» Directions
Print the entries below exactly as they appear, from the first line up to and including the line with "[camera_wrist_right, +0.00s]". Do not print any pictures.

» Input material
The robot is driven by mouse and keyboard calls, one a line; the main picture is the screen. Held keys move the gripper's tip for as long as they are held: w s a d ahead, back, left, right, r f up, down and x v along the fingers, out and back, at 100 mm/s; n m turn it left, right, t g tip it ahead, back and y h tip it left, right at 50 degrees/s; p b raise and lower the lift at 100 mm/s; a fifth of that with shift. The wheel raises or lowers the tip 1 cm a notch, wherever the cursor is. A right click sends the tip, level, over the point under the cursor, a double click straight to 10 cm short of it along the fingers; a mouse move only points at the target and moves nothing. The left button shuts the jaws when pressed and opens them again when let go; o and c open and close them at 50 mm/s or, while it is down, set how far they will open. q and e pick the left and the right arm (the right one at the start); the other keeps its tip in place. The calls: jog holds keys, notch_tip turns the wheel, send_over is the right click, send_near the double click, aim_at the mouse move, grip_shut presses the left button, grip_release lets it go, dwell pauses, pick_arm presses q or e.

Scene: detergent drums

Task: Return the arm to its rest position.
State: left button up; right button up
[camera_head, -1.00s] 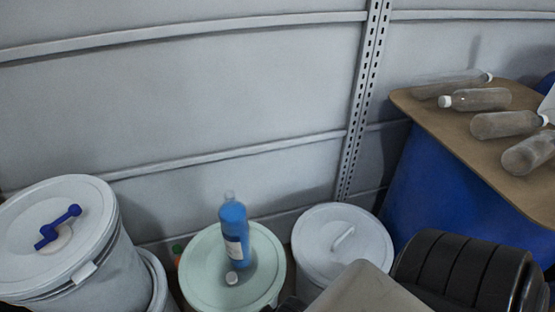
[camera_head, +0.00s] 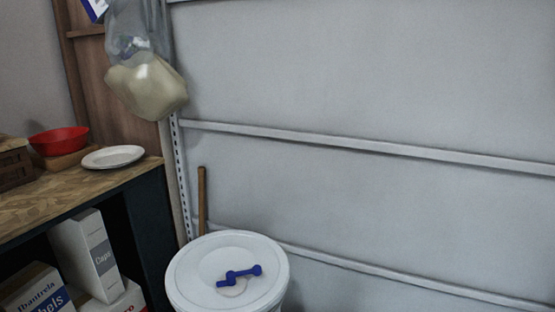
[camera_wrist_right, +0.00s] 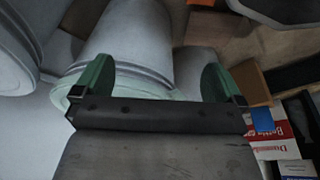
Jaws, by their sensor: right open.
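My right gripper (camera_wrist_right: 156,85) shows in the right wrist view with its two green fingers wide apart. It is open and nothing sits between the fingers. Whitish drums (camera_wrist_right: 130,40) lie beyond and to the left of it in that view. Neither gripper shows in the head view.
A wooden-topped shelf unit (camera_head: 80,198) stands at the left with a red bowl (camera_head: 59,140), a white plate (camera_head: 113,157) and boxes (camera_head: 85,255) below. A filled bag (camera_head: 148,88) hangs above. Cartons (camera_wrist_right: 275,130) show at the right of the wrist view.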

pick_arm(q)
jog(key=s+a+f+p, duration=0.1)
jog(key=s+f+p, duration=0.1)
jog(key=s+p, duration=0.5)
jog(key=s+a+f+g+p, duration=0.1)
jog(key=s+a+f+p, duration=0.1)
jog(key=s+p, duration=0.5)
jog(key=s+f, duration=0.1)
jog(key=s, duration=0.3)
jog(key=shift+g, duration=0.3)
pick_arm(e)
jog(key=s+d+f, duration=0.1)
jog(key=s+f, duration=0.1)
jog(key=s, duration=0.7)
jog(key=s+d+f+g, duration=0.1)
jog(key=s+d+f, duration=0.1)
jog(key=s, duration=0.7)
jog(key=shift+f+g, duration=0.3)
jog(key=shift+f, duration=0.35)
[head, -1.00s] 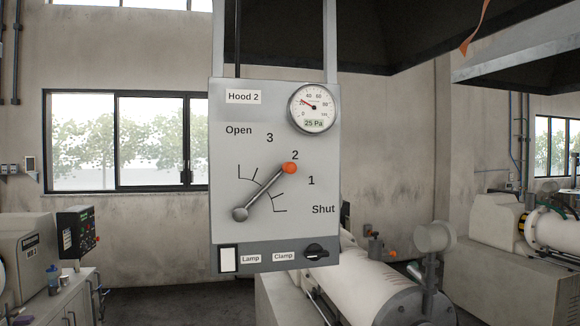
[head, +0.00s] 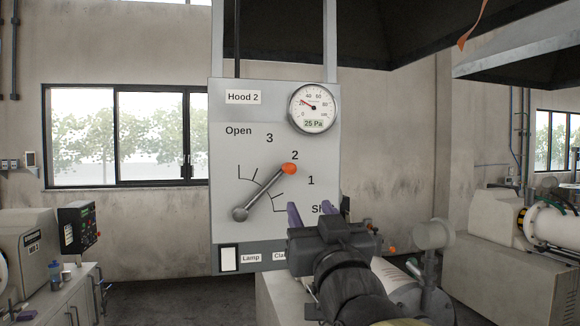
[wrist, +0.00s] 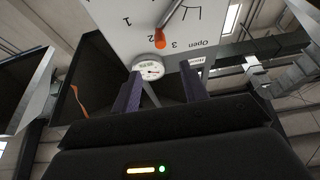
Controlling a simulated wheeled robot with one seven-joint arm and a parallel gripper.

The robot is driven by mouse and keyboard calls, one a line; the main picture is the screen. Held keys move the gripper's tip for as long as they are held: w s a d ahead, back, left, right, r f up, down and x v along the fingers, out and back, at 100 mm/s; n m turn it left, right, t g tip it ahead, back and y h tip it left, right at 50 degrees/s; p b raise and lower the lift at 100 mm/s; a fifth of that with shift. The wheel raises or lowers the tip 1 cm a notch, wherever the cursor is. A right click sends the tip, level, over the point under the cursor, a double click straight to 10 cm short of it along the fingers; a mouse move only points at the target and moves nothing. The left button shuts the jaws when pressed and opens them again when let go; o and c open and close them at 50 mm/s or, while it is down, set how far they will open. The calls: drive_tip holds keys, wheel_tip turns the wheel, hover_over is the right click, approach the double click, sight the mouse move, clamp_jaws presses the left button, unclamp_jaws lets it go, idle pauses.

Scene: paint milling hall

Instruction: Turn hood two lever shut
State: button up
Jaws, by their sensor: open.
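The hood two lever (head: 263,192) is a grey rod with an orange knob (head: 289,168) on the grey Hood 2 panel (head: 228,150). It slants up and right from its lower-left pivot, its knob just below the 2 mark. My gripper (head: 312,208) is open and empty, with purple fingers pointing up, below and right of the knob. It covers most of the "Shut" label and the clamp knob. In the wrist view the orange knob (wrist: 160,41) is beyond the fingertips, apart from them.
A round gauge (head: 313,107) at the panel's upper right reads 25 Pa. A lamp switch (head: 228,259) is at the lower left. A white mill cylinder (head: 400,285) stands behind my arm. Dark hood canopies (head: 400,30) hang above. An orange strip (head: 472,25) dangles at upper right.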

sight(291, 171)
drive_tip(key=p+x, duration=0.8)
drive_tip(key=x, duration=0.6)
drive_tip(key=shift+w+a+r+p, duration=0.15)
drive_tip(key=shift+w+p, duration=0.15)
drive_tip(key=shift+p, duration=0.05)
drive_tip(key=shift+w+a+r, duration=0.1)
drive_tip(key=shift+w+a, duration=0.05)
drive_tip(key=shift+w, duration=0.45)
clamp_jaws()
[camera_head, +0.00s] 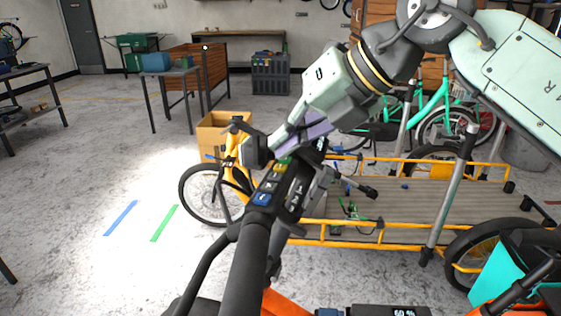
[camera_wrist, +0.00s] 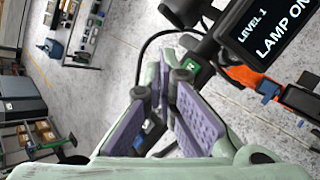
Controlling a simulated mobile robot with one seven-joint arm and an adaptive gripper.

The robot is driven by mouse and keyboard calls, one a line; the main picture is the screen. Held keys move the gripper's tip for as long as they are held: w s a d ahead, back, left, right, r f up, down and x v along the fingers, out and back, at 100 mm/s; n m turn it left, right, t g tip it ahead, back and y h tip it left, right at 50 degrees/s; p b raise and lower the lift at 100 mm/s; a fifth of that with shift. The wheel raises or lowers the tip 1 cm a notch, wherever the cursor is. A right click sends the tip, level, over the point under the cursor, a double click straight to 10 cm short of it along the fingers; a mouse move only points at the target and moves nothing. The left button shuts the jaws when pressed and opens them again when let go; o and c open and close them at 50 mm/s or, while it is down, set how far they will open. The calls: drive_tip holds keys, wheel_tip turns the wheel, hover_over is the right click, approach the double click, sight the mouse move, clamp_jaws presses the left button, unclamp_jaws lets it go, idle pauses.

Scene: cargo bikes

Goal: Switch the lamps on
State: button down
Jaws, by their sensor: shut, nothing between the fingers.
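The handlebar control pad (camera_head: 270,184) has blue, yellow and green buttons, and a dark display (camera_head: 297,194) sits beside it. In the wrist view the display (camera_wrist: 268,40) reads "LEVEL 1" and "LAMP ON". My gripper (camera_head: 268,153) is shut and empty, with its tips close to the far, green end of the pad. I cannot tell whether they touch it. In the wrist view my gripper (camera_wrist: 164,88) shows its purple finger pads, with a green button (camera_wrist: 193,68) just beyond. A bright patch of light (camera_head: 150,185) lies on the floor ahead of the handlebar.
A yellow cargo bike with a long wooden bed (camera_head: 410,200) stands ahead and to the right. A cardboard box (camera_head: 215,132) stands behind its front wheel. A turquoise bike (camera_head: 430,115) is farther back. Blue tape (camera_head: 120,218) and green tape (camera_head: 164,223) mark clear floor on the left.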

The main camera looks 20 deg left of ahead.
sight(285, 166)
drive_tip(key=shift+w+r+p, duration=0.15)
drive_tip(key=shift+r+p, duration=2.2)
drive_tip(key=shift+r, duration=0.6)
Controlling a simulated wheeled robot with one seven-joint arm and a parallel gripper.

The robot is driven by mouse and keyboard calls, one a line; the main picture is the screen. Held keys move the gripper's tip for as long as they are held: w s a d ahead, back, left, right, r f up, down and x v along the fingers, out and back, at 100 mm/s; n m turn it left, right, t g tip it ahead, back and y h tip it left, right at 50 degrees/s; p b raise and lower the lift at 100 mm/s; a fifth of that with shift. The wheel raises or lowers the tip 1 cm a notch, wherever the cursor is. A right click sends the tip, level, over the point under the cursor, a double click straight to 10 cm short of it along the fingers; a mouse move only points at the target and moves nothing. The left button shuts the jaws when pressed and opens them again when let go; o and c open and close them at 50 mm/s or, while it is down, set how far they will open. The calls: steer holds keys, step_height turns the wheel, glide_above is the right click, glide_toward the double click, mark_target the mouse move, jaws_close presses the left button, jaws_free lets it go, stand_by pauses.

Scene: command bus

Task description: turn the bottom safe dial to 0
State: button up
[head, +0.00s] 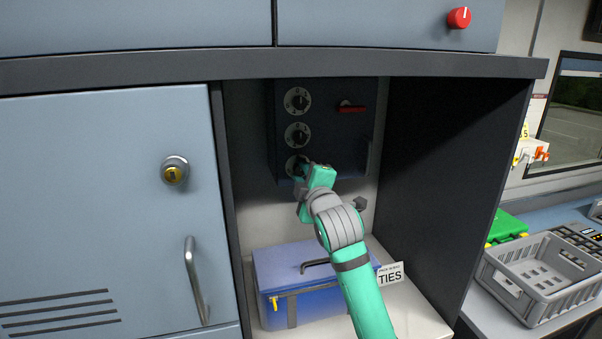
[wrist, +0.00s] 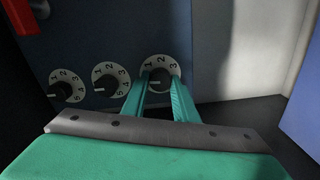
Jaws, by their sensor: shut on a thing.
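The dark blue safe (head: 335,125) is inside the open cubby and has three dials in a column on its face. The bottom safe dial (head: 291,164) is partly hidden by my gripper (head: 304,168). In the wrist view the bottom dial (wrist: 159,62) is at the centre, with 1, 2 and 3 showing on its white ring. My gripper (wrist: 161,82) is shut on its dark knob, one finger on each side. I cannot tell which number the knob points to. The middle dial (head: 298,134) and top dial (head: 297,100) are above it, untouched.
A red handle (head: 352,107) is on the safe's right side. The cubby's dark right wall (head: 440,140) and left edge (head: 226,190) bound the space. A grey crate (head: 530,300) is outside at right.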

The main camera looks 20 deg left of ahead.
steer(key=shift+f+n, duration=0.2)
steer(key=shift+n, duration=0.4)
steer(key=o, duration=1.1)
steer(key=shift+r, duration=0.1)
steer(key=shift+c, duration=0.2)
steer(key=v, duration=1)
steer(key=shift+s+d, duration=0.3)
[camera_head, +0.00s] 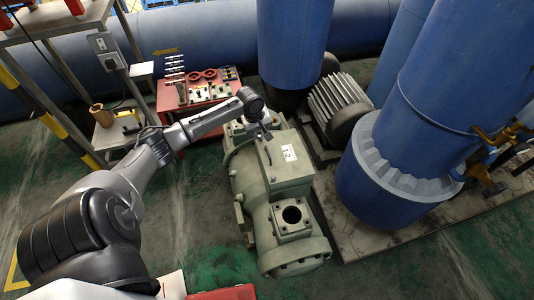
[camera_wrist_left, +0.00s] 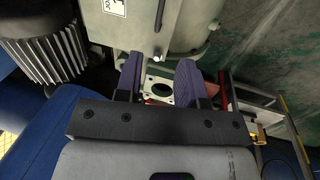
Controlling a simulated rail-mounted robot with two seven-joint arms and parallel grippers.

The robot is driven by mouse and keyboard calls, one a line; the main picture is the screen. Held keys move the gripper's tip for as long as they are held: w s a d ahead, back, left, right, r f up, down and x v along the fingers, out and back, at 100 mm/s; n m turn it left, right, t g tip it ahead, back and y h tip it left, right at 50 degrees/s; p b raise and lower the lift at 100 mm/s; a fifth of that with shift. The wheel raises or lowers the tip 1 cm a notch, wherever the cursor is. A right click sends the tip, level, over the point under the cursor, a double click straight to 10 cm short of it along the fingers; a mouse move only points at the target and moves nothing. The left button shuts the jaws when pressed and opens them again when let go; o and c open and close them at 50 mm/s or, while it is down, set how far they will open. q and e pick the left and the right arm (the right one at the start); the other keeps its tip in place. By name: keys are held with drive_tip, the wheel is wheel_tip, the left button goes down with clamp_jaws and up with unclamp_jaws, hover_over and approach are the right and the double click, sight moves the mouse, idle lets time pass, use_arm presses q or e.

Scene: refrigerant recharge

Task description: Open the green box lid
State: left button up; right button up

» Solution for this task
The robot is driven by mouse and keyboard calls, one a line; the main picture is the screen. Held keys move the gripper's tip for as long as they are held: w s a d ahead, back, left, right, r f up, down and x v along the fingers, out and back, at 100 mm/s; n m turn it left, right, t g tip it ahead, back and y h tip it left, right at 50 degrees/s; p b raise and lower the lift at 100 mm/s; a fifth of that with shift. The wheel raises or lowers the tip 1 cm a notch, wherever the cursor is. A right click sends the tip, level, over the point under the cursor, a double click straight to 10 cm short of it along the fingers; a mouse move only points at the target and moves nothing. The left button shuts the jaws when pressed and opens them again when let go; o and c open and close them at 50 mm/s or, while it is down, set how far they will open. q and e pick the left and the right arm (the right one at the start); the other keeps its tip in place. The calls: jog holds keys, notch_tip turns the wheel, send_over is the right click, send_near the double click, aim_at the mouse move, grip_shut presses the left button, grip_release lets it go, dwell pauses, pick_arm presses q or e.

Scene: detergent drums

Task: Return the arm to its rest position.
State: left button up; right button up
[camera_head, -1.00s] 
[camera_head, +0.00s] 
[camera_wrist_right, +0.00s] 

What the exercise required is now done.